Il résultait de là que le baiser marquait dans les préliminaires du
mariage une période nouvelle. Constantin le traitait comme s'il eût
été un commencement de consommation du mariage. Saint Jean Chrysostome
dit que «le saint baiser associe les âmes, réconcilie les esprits,
et montre qu'il n'y a qu'un corps»; de là, l'importance croissante
attachée à ce rite, que l'Église a d'ailleurs admis dans d'autres
cérémonies. Chez les Francs, on dresse un «procès-verbal du baiser»:
comme il comporte depuis Constantin un effet juridique, on cherche
naturellement à s'en procurer une preuve indéniable. Le plus simple
est de faire constater par écrit qu'il a été échangé entre les
fiancés. Le terme d'osculum en vient à désigner la donation
elle-même, et se confond avec la donation prénuptiale dans les pays
de droit écrit, avec le douaire dans les pays de droit
coutumier. Quant au rite du baiser au sens propre, sa survivance est
constatée ça et là. Le baiser conserve sa valeur juridique dans
certaines régions mais un certain Merlin, auteur d'un
Répertoire de jurisprudence signale qu'«en France, où ces
sortes de baisers ne sont considérés que comme une simple civilité, la
fiancée en pareil cas n'est point en droit de rien retenir».
Rencontre
d'Anne et de Joachim à la porte dorée (icône russe du xviième
siècle).
Félicitations! Vous avez réussi à lire cet article jusqu'au bout, et
vous savez maintenant pourquoi les bagues au doigt, les amoureux qui
s'bécotent sur les bancs publics et l'officialisation des couples par
un baiser devant témoins (pour des raisons juridiques, bien sûr, pas
pour les potins) ne sont pas un sujet très neuf. Vous êtes maintenant
invités (si vous voulez bien me suivre... Non, c'est par là.

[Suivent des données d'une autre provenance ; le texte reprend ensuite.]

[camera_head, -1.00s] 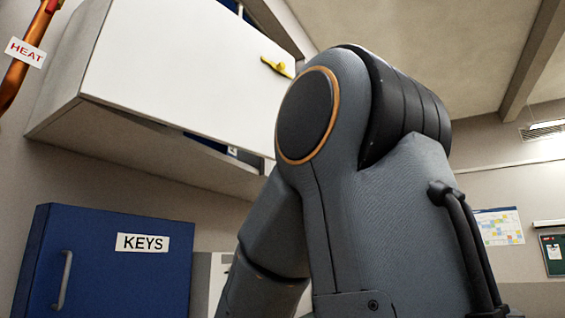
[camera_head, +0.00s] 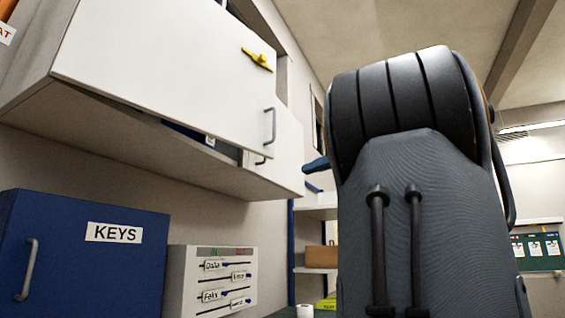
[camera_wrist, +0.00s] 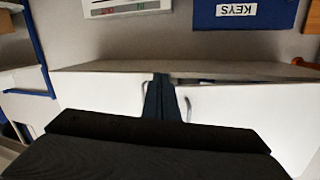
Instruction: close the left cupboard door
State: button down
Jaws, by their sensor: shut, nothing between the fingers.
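The left cupboard door (camera_head: 165,55) is a white panel on the wall cupboard, with a yellow object (camera_head: 257,59) on its face and a grey handle (camera_head: 270,126) near its right edge. It stands ajar, its free edge out from the cupboard, and a dark gap shows below it. The closed-looking right door (camera_head: 287,140) is partly behind it. In the upside-down wrist view the left door (camera_wrist: 245,112) is on the right. My gripper (camera_wrist: 160,90) is shut and empty there, in front of the doors near the left door's handle; whether it touches is unclear.
A blue KEYS cabinet (camera_head: 75,262) and a white panel with labelled rows (camera_head: 212,280) are below the cupboard. Shelving (camera_head: 317,213) with a brown box (camera_head: 322,257) stands further right.

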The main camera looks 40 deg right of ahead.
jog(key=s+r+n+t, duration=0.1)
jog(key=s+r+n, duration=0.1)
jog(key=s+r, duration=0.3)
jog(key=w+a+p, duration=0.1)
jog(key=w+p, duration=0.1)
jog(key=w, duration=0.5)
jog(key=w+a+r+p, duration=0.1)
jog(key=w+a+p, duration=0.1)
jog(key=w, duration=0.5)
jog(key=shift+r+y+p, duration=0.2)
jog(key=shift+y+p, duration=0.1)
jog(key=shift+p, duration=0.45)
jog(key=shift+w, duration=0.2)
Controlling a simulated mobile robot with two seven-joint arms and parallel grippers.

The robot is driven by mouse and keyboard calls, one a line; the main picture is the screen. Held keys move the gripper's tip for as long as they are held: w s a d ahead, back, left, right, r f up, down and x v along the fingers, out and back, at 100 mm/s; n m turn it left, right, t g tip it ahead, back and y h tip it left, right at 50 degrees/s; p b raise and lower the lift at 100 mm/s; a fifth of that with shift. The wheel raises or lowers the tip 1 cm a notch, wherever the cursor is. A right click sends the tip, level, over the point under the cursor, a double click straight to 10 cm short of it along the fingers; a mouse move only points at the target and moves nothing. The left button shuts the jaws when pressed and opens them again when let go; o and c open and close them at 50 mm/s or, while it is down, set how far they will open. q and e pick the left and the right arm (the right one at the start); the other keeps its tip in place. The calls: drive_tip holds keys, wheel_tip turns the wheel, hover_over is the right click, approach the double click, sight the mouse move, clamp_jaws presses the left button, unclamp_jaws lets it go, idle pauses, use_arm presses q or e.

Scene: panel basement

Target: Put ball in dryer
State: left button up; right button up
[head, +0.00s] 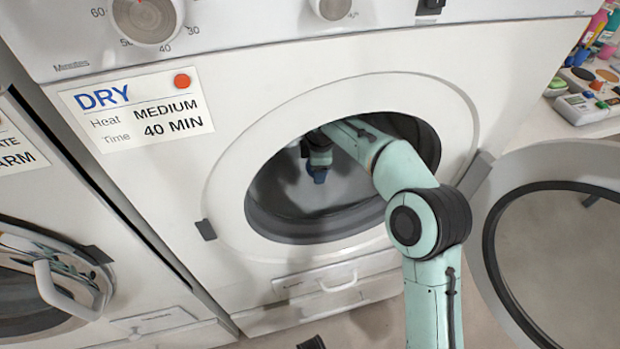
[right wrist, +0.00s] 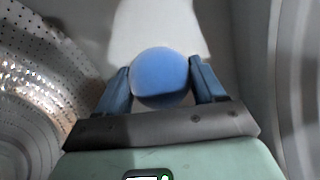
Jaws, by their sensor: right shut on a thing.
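The dryer (head: 240,110) is a white front-loading machine labelled DRY, with its round opening (head: 262,235) facing me. Its door (head: 500,215) is swung open to the right. My right arm reaches through the opening, and my right gripper (head: 318,176) is inside the drum. In the right wrist view the blue ball (right wrist: 160,77) sits between the two blue fingers of that gripper (right wrist: 160,85), which is shut on it. The perforated metal drum wall (right wrist: 50,80) shows at the left of that view. My left gripper is not in view.
A second white machine (head: 80,235) with a closed round door stands at the left. A shelf (head: 590,112) with bottles and small items is at the upper right. The open dryer door takes up the space right of my arm.

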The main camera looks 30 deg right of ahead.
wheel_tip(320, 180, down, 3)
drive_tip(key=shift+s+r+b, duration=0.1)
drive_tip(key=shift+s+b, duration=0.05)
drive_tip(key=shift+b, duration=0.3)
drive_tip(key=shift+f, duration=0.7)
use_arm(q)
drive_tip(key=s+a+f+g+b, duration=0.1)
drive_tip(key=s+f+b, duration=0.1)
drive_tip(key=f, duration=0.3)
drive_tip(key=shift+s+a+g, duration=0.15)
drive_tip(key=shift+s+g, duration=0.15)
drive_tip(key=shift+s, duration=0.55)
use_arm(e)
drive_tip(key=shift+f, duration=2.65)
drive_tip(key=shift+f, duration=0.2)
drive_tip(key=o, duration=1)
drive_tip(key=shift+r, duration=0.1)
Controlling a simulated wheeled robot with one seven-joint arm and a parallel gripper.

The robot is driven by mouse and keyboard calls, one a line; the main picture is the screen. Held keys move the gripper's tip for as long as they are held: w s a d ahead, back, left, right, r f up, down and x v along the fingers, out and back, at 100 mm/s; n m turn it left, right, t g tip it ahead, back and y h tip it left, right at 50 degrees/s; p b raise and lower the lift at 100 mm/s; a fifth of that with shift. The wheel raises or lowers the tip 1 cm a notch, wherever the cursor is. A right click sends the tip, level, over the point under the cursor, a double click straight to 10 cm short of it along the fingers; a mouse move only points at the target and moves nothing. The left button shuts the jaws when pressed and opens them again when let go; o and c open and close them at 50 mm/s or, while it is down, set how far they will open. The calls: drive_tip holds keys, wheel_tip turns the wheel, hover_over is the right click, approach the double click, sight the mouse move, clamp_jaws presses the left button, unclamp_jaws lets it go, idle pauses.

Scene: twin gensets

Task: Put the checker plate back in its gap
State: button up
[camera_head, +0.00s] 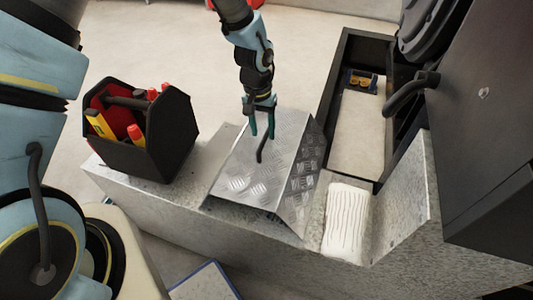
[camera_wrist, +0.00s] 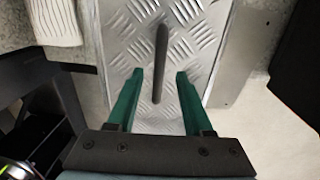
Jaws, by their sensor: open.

Je vous en
prie) à aller jeter un oeil à un article du Sénevé 1998,
sérieux et documenté (lui...) sur les
fiançailles6,
et à aller réfléchir, si ce n'est pas déjà fait, devant le film
d'Alain Resnais « Pas sur la bouche», à l'importance du baiser, des
traumatismes qu'il peut engendrer7, du pacte qu'il scelle, de l'amour qu'il manifeste...
« Car un mot, c'est beaucoup, mais un baiser c'est tout8.»
A.-C. B.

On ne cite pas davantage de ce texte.